> _Data segment_
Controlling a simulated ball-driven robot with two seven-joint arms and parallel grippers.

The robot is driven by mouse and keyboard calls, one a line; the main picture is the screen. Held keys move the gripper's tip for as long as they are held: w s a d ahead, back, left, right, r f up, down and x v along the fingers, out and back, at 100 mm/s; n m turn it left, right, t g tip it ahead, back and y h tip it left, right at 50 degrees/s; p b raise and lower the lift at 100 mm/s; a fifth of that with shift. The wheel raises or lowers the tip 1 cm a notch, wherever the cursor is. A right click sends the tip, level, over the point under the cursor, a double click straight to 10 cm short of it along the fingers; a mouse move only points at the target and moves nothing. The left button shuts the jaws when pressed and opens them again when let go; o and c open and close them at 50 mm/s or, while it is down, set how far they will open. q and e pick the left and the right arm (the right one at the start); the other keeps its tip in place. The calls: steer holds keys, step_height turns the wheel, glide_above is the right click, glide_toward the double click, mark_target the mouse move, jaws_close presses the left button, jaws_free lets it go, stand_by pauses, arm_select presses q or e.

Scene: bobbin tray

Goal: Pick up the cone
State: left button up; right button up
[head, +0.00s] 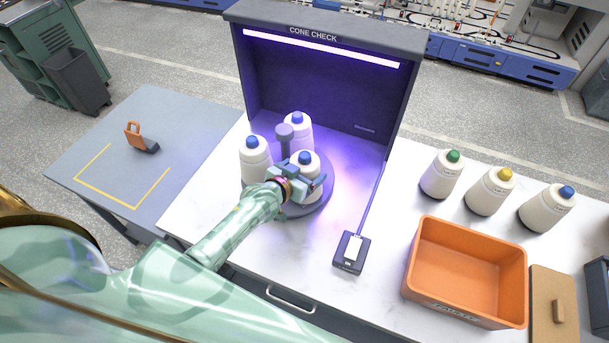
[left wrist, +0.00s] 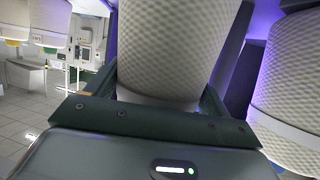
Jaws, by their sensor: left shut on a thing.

> _Written problem_
In the data above, find the line containing "Scene: bobbin tray"; from there, please write out each line through the end, exactly, with the pictures omitted.

> _Response_
Scene: bobbin tray

Goal: Pick up the cone
State: left button up; right button up
[head, +0.00s] 
[left wrist, +0.00s] 
Jaws, by their sensor: left shut on a thing.

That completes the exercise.